There are clear indications that in UP large sections of Muslim women did indeed vote for the BJP defying diktats from people within their own community.

These three trends clearly point towards an alignment of the Hindu community in India along two distinct lines – those who are “right-of-center” and those who are “center-right” the latter could be termed the “liberal-right” who were formerly aligned with the “secular-left” but have made the shift in recent times.

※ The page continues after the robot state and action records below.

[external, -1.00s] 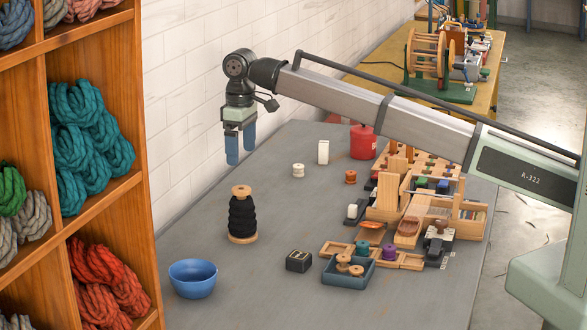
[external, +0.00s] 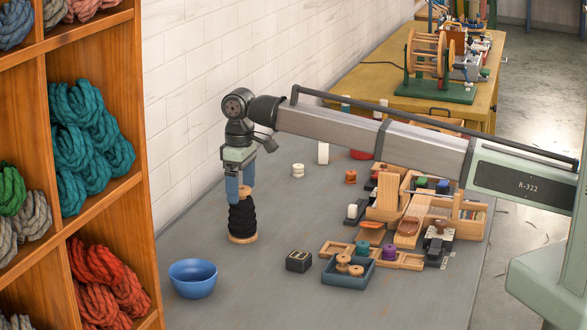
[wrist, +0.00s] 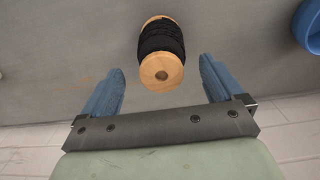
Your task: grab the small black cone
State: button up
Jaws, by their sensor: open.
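The black cone (external: 243,218) is black yarn wound on a pale wooden spool, standing upright on the grey table. In the wrist view the black yarn (wrist: 161,37) shows beyond the spool's round wooden end with its centre hole. My gripper (external: 239,193) points down at the top of the cone, and its blue fingers hide the spool's upper end in the external view. In the wrist view my gripper (wrist: 162,66) is open, with a finger to either side of the wooden end and a gap on both sides. Nothing is held.
A blue bowl (external: 193,278) stands in front and left of the cone. A small black box (external: 298,261) and a blue-grey tray (external: 345,279) of spools lie to the right. Wooden racks (external: 410,205) fill the right side. A wool shelf (external: 108,215) stands at left.

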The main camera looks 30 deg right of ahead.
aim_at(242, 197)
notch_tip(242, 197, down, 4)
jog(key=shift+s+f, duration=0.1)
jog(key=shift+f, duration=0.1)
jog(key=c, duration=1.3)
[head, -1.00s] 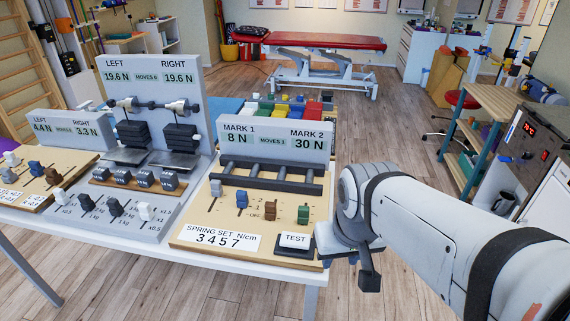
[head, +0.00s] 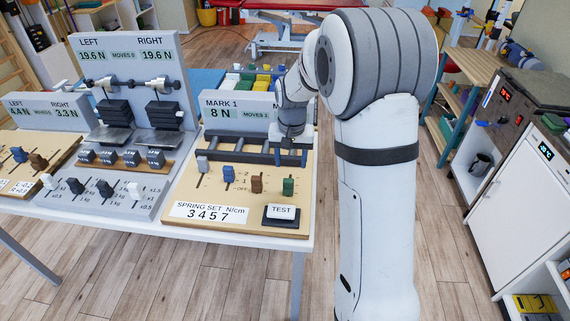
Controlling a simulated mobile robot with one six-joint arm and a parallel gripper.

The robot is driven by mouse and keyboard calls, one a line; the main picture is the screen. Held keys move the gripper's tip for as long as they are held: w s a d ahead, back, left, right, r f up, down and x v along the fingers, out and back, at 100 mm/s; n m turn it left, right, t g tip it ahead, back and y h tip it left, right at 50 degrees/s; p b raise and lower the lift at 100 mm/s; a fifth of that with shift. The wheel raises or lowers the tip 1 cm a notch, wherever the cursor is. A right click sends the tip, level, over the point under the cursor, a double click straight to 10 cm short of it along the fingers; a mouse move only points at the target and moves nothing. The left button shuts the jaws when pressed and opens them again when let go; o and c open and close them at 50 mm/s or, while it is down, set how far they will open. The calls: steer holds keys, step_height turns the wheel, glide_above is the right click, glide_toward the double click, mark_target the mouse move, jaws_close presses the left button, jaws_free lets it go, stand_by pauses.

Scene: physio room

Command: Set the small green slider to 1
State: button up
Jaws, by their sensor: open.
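The small green slider (head: 288,187) stands on the tan spring panel (head: 185,203), at the right end of a row with a grey slider (head: 203,163), a blue slider (head: 228,173) and a brown slider (head: 256,184). Marks 2, 1 and OFF are printed between the blue and brown sliders; the green slider's exact setting is too small to tell. My gripper (head: 291,157) points down, open, above and behind the green slider, near the dark roller bars (head: 235,149). It appears apart from the slider.
A grey display (head: 221,105) behind reads MARK 1 8 N; its right part is hidden by my arm. The TEST button (head: 281,211) is in front of the green slider. A weights panel (head: 100,210) with more sliders stands left.

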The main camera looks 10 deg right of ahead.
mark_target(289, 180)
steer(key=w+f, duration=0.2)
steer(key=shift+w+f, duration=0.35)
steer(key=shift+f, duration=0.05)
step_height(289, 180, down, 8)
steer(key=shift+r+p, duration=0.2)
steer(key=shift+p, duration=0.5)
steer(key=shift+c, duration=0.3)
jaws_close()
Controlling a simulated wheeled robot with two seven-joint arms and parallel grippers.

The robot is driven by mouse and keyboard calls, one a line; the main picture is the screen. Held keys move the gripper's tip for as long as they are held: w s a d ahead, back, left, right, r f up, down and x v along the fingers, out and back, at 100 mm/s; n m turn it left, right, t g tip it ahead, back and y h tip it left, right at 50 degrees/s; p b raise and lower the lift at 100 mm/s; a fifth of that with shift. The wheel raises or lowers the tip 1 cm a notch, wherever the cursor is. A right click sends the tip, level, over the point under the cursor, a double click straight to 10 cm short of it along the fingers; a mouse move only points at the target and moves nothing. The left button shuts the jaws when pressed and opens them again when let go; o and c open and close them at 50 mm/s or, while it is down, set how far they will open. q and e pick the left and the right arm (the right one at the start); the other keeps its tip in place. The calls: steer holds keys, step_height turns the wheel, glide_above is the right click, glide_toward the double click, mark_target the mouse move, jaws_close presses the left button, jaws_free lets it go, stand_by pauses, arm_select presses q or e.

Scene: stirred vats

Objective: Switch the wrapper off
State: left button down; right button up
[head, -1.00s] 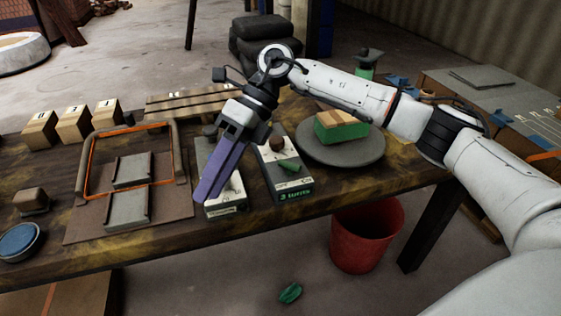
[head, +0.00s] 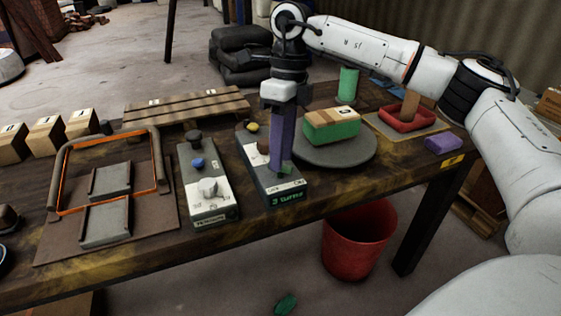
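A round grey turntable (head: 357,152) carries a tan box with a green wrapped lower part (head: 332,128). In front of it, to the left, lies a dark control box (head: 290,193) marked "3 turns", with a yellow button (head: 252,127), a brown knob and a green switch part (head: 286,170). My right gripper (head: 281,171) points down over this box. Its purple fingers look shut together and empty, with the tips at the green part. They partly hide the knob and switch; I cannot tell whether they touch or how the switch is set. My left gripper is out of view.
A second control box (head: 210,200) with a blue button and a pale dial lies to the left. A red tray (head: 402,119) and purple block (head: 443,145) are at the right. A red bin (head: 355,245) stands below the table edge.

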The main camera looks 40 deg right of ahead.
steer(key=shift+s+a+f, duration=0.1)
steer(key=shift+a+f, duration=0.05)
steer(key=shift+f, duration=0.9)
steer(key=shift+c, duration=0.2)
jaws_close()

This trend will clearly mean that regional parties will have little say in the emerging India. Parties like AAP which base their survival on a narrow BJP-hate strategy will also be brushed aside as was evident in their rout in Goa and Punjab. The only other party that can offer resistance to the BJP is the Congress party. This is because despite their recent flop shows and consistent failures, the Congress is the only other party that can be called a party with a truly pan-Indian presence besides the BJP. However, for the Congress to be relevant they have to reinvent themselves and change their outlook towards the Hindu majority and shun their minority appeasement and work towards the politics of inclusion and true equality.

If this happens we will be looking at a true 2-party “Virat Hindu” “Liberal Hindu” polity that will usher in the much needed balance in the politics of new India.